If You Only Knew by Jamie Ivey

9. If You Only Knew

This book was a short read written by well known podcaster, Jamie Ivey. It’s her honest journey of letting go of shame and walking into freedom.

I found some parts so thought-provoking and well-written. Other sections felt like they sort of dragged on and were repetitive. She may have purposefully repeated herself in order to drive the message home? I’m not sure, but I personally thought that it could have been edited down more than it was.

In addition, I felt like she took a long time to get into her story and it made me wonder if she was concerned she would get backlash for choices she’s made and struggles she’s had. Honestly, because of how she set it up, I was expecting her story to be much, much worse and was kind of like, “Oh! That’s all she did?!” after she shared.

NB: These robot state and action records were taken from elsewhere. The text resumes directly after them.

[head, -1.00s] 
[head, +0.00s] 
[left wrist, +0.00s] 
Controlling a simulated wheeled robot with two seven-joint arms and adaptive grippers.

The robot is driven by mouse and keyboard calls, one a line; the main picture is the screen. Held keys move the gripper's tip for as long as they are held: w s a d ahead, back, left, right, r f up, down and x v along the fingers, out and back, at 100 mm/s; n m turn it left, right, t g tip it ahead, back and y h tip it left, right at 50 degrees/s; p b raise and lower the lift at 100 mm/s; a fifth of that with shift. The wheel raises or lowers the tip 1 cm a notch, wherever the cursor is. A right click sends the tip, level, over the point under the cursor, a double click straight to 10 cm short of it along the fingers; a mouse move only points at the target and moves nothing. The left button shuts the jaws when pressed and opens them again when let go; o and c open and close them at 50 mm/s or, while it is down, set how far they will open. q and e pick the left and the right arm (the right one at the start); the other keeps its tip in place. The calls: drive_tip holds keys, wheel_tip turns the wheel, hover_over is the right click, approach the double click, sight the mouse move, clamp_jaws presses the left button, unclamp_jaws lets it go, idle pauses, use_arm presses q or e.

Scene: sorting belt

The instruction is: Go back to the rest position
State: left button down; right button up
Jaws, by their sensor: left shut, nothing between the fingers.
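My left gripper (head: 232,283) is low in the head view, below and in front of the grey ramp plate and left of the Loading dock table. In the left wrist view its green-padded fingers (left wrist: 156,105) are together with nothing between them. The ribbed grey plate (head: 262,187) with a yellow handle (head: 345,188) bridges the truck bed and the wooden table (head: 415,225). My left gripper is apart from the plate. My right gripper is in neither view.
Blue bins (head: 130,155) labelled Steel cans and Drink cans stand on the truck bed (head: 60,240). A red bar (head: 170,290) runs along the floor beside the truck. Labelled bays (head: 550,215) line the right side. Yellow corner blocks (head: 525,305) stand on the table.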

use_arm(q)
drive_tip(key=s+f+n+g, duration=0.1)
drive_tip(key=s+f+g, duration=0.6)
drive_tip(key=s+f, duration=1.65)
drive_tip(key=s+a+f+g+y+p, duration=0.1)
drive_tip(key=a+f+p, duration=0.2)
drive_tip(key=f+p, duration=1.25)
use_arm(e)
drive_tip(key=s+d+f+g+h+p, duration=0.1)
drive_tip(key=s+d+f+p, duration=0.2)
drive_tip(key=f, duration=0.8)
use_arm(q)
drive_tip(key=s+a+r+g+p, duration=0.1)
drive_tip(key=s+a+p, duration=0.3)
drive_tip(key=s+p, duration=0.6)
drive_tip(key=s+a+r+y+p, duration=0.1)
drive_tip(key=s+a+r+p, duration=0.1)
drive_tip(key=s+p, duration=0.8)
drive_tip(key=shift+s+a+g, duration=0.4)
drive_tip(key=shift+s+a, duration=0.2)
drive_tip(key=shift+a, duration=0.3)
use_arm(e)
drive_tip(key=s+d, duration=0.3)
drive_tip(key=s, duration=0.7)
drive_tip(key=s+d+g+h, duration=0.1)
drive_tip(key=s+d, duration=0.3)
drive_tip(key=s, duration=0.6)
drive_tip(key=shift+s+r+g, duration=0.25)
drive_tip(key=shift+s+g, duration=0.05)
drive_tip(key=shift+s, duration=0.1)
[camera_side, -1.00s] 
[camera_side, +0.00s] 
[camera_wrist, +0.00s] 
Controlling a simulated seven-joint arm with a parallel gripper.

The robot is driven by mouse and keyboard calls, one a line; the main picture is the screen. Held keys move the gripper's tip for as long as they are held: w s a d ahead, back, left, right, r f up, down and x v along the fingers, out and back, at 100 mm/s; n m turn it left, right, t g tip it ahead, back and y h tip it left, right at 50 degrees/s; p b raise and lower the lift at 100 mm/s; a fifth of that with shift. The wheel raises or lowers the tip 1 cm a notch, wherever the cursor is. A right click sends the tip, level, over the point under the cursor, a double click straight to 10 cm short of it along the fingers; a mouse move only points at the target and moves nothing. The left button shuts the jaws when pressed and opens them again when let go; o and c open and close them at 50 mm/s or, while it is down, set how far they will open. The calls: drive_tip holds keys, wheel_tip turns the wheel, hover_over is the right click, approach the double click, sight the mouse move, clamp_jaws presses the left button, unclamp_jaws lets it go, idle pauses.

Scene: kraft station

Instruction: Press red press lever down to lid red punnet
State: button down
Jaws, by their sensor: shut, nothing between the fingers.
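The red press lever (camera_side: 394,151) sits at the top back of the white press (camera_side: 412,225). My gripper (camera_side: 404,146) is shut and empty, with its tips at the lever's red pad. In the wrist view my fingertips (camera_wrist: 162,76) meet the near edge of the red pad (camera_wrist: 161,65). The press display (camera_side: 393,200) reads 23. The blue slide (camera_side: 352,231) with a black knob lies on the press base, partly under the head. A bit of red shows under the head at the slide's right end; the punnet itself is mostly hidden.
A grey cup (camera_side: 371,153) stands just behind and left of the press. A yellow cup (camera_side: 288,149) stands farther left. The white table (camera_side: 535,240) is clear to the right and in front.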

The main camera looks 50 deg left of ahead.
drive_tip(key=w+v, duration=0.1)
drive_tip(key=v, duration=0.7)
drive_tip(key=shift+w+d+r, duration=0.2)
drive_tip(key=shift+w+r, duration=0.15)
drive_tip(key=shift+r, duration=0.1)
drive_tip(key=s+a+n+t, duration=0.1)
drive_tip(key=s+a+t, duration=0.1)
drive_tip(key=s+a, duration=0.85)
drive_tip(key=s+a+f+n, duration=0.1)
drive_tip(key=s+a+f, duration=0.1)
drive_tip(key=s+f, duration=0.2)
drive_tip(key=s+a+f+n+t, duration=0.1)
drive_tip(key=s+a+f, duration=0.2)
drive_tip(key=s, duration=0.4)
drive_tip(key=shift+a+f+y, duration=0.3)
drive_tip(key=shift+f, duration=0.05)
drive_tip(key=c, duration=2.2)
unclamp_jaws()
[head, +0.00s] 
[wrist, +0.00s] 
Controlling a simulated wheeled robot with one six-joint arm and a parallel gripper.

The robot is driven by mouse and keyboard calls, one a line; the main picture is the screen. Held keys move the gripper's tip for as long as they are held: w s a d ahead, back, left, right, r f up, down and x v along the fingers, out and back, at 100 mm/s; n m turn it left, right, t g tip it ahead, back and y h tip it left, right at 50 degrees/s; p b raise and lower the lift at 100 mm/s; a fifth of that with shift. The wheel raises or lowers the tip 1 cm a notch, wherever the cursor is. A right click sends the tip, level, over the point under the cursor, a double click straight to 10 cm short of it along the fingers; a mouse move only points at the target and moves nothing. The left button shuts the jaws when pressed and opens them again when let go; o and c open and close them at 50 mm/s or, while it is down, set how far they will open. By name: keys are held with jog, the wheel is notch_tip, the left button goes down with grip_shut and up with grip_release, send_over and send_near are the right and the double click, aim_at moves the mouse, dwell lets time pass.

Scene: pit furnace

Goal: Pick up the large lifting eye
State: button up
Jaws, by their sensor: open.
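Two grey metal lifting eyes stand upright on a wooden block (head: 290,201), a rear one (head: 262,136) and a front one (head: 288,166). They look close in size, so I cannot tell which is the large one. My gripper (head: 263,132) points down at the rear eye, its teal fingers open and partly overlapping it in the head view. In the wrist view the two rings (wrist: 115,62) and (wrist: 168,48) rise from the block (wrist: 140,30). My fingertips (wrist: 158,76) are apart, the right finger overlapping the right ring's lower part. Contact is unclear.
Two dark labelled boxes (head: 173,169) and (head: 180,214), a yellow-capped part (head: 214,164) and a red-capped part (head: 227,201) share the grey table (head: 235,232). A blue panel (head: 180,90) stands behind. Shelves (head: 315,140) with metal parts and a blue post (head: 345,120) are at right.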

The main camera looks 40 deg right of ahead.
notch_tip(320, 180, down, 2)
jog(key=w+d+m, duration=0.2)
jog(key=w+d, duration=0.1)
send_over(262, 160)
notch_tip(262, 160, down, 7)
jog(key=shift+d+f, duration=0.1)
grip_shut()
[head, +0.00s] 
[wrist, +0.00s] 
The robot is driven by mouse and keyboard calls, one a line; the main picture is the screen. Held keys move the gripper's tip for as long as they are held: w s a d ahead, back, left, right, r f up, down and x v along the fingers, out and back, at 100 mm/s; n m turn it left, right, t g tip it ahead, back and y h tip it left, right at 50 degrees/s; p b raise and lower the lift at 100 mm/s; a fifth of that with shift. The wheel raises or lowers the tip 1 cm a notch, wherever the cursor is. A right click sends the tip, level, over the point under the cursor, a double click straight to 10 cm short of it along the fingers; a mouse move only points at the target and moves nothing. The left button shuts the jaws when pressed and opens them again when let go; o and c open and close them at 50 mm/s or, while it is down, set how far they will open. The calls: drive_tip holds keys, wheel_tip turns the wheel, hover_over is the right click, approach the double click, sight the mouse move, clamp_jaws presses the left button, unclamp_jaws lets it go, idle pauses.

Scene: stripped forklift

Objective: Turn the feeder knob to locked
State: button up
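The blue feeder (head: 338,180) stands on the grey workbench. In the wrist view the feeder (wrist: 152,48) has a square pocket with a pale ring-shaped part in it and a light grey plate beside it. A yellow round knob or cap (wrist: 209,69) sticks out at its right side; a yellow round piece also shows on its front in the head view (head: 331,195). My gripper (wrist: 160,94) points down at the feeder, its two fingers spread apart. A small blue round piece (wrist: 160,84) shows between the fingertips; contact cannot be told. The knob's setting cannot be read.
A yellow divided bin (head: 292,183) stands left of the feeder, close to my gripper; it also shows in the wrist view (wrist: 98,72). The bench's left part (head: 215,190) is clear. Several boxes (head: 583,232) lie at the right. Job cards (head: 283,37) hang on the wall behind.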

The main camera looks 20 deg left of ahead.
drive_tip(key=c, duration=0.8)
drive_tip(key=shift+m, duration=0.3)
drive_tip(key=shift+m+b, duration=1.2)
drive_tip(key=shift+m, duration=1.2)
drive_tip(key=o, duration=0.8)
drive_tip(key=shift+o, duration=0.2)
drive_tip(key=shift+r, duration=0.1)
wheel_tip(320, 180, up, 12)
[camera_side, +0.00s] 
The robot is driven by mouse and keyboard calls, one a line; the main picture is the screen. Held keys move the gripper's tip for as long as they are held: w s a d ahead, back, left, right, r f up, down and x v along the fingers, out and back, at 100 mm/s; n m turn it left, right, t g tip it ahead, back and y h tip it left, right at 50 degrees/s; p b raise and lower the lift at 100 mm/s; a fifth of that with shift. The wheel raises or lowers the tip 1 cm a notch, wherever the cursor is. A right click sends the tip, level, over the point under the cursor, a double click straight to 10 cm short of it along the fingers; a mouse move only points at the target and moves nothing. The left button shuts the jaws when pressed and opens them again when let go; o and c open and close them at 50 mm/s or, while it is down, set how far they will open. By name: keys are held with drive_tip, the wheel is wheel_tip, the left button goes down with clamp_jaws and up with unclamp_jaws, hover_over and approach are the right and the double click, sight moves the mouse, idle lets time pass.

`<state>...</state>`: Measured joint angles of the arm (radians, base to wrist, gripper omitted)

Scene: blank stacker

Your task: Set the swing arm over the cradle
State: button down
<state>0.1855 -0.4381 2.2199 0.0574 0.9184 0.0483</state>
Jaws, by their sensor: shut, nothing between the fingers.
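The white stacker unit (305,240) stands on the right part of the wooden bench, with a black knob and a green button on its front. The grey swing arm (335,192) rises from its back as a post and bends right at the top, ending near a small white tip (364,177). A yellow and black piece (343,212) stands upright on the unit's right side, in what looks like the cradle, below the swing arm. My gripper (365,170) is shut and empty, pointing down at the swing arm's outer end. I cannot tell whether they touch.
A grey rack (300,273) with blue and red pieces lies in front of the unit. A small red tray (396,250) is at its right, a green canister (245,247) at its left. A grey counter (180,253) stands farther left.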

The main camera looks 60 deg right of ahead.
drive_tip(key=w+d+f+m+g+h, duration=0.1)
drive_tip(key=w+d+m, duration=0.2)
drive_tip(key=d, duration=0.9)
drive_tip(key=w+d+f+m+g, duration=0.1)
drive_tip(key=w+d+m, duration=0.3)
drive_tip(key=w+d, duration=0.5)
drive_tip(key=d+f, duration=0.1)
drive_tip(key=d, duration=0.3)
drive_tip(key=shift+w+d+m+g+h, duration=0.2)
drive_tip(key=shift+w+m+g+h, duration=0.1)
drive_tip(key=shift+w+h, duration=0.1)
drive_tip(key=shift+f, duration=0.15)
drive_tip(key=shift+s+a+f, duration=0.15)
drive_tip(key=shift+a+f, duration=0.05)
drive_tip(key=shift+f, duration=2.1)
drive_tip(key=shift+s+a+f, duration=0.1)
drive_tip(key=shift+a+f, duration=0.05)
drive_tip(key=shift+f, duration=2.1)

(I’m kind of embarrassed to even write that that was my thought process, but it’s true! And hey, I’m all about keeping it real and honest around here. So there ya go!)

Verdict: 3 stars

Option B by Sheryl Sandberg

10. Option B

Many of you are probably familiar with Sheryl Sandberg. She’s the COO of Facebook and the widely known author of Lean In. This book chronicles her personal journey with losing her husband suddenly and the steps she took after his death to survive and process such an unexpected and heart-wrenching tragedy.

While personally, I’m not sure that it’s a book to give to someone who has experienced such a great loss (I think the honesty she writes with could be incredibly painful to someone who is grieving deeply), I found her authenticity refreshing and insightful. Her words will help me better know how to walk with someone well who is grieving and how to be more mindful of how I talk to them and interact with them.

There is a little language in the book. I also felt like a little bit of her political agenda spilled through. There is nothing wrong with having or sharing a political agenda, but I personally felt like it detracted a little from the book.

Verdict: 4 stars

What have you been reading recently? Any books you think I really need to read soon? I’d love to know!